Tuesday, November 10, 2009
The unique sailing vessel, the ‘Tilikum’, has fascinated me since I was a boy. She can be seen in restored condition at the Maritime Museum in Victoria, British Columbia, Canada. Originally, she was a 38’ Indian dugout canoe, but back in 1901 Captain John C Voss acquired her and converted her into viable ocean-going cruising yacht, with the intention of sailing her around the world to emulate the celebrated circumnavigation of Joshua Slocum aboard his rebuilt ‘Spray’. Voss added 7 inches to the topsides of his canoe, inserted sawn oak frames, added decks, a cockpit and an 8’ by 5’ cabin, before rigging her with three short masts, to carry two gaff sails, a Marconi mizzen, and a self-tacking staysail. This configuration of 230 square feet of sail, on a vessel with only 5’ 6” beam, required half a ton of permanent ballast incorporated into a shallow keel, extending the full length of the vessel, plus 400 lbs of internal trimming ballast in the form of sandbags. Further internal ballast was added by way of her stores, including 50 gallons of drinking water in two separate tanks, so that the combined weight gave her some stiffness when on the wind, preventing her from capsizing. With only a 24” draft, ‘Tilikum’ was not the best boat to windward, but with this profile she lay comfortably in gales to the folding sea drogue designed by her owner.

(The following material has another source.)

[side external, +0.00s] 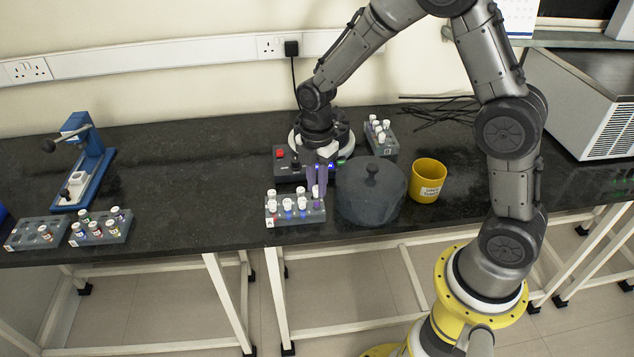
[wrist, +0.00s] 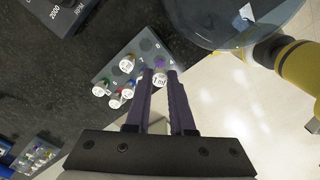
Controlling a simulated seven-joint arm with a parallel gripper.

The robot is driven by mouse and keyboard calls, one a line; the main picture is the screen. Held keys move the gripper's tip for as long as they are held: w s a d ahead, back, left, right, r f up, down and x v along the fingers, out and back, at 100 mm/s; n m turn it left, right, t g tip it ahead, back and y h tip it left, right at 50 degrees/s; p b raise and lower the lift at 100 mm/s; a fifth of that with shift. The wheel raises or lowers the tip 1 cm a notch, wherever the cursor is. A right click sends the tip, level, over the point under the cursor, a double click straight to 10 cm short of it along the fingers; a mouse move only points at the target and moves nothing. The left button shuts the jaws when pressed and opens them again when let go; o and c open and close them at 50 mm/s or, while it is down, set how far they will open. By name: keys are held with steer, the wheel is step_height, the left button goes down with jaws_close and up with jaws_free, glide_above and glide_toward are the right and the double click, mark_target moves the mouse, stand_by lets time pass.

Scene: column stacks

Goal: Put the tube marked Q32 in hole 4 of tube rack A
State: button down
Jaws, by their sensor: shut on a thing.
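My gripper (side external: 316,186) points down over the right end of the grey tube rack A (side external: 272,223), which carries an "A" label at its front left. It is shut on a white-capped tube (side external: 316,191); a purple part shows just below it. In the wrist view the held tube's cap (wrist: 160,80), reading "1 ml", sits between the purple fingers (wrist: 163,74), near the rack's edge. I cannot read Q32 on it, nor tell how deep the tube is in the rack. Several other white-capped tubes (side external: 288,205) stand in rack A.
A dark domed lid (side external: 371,195) stands close right of rack A, with a yellow cup (side external: 428,181) beyond. A control box (side external: 287,173) and another tube rack (side external: 386,148) are behind. Two racks (side external: 103,238) (side external: 22,243) and a blue press (side external: 97,165) stand at left.

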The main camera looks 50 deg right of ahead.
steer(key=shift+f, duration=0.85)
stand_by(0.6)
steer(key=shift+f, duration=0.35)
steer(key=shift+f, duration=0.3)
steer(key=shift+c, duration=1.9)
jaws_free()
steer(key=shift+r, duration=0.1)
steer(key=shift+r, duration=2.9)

Voss and his crew, Norman Luxton, set off from Oak Bay Harbour, Victoria, on 20th May, 1901, but Voss never completed his intended circumnavigation. After an epic crossing of the Pacific to Sydney, he sailed to Hobart, in Tasmania, then to Dunedin in New Zealand; from there around the North of Australia, via the Torres Strait, before crossing the Indian Ocean to Durban. After rounding the Cape of Good Hope he sailed to the remote, South Atlantic island of St Helena, before continuing to Pernambuco on the coast of Brazil. After a passage to the Azores, his staunch vessel made it up the English Channel beyond Dover, finally putting into the North Kent port of Margate on 2nd October, 1904. From there she was taken overland to London for display at Earls Court. Later she was left to rot on the mudflats of Canvey Island, Essex, until she was re-commissioned and taken to Victoria as a permanent memorial to the achievements of Voss and his various crewmates, ten of them at different times, accompanied him along the way.
John Claus Voss (c. 1854-1922) wrote a book about his adventures, ‘40,000 Miles in a Canoe’, which became a best seller. Later, in 1913, he also wrote, ‘The Venturesome Voyages of Captain Voss’ that included his previous story, plus an account of sailing a smaller vessel, ‘The Sea Queen’, in Japanese waters when caught in a typhoon. In 1971, nine years after her father’s death, Norman Luxton’s daughter, Eleanor, edited his journal based on his original diary and had it published under the title, ‘Luxton’s Pacific Crossing’. Both accounts differ in several places.